Мы близко дружили лет 35–30 назад (потом ни разу не виделись). Мне было 19–24, ей десятью годами больше. Высокая статная брюнетка со светлыми глазами, с тяжелой избыточной театральной красотой, которую к тому же она жирно декорировала. Ее самой было много, и на ней всего было много. Дагестанское серебро, народное, антикварное, тогда было в моде среди богемных девушек – красиво, недорого и очень звучно: цацки дружелюбно звенели, оповещая всех вокруг о передвижениях владелицы. Она выросла на Аэропорте, в писательской семье, прочла все книжки, которые тогда считалось необходимым прочесть, естественно, как все мы, говорила цитатами, естественно, как все мы, ненавидела советскую власть, но, что называется, по-доброму. Бог дал ей настоящий дар злоречия, и смотреть на нее, и слушать ее было истинное гурманское наслаждение. Она никогда ни о ком не говорила плохо, всегда исключительно хорошо, одной интонацией вдруг меняя смысл на прямо противоположный. Кое-что, впрочем, выпадало из этой поганой безупречности: она постоянно рассказывала, как к ней пристают. В том, что пристают к красавице, к тому же оформленной, как подарочная витрина, не было ничего примечательного – о чем тут и зачем рассказывать?

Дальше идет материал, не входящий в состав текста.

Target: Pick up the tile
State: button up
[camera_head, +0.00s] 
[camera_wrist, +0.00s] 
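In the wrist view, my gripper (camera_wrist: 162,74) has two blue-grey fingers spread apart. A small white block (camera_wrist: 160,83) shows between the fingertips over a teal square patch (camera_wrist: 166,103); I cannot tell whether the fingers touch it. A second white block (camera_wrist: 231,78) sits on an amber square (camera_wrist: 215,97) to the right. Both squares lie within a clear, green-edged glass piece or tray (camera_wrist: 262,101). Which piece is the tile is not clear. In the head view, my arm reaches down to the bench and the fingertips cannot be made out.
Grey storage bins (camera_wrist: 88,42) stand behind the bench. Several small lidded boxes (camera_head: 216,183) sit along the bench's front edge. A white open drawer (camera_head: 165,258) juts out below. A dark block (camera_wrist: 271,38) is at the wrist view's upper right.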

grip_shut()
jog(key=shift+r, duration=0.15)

Но она рассказывала, при любом случае, без всякого повода, и меня это стало пугать; в конце концов, мы незаметно друг для друга расстались, я уж не помню, как. Потом я об этом жалел и перебирал в памяти наши чудесные встречи, но всякий раз натыкался на такое:
– Сашенька, мне тут мужик опять хуй показал. Не верите? Думаете, я обозналась? Если бы! Вышла я из автобуса, иду по нашей дорожке, ну вы знаете, мимо кустов, а он как выскочит с хуем наперевес. Такой смешной и, в сущности, милый.
И, глядя мимо меня вдаль своими светлыми глазами, смеялась тихим серебристым смехом.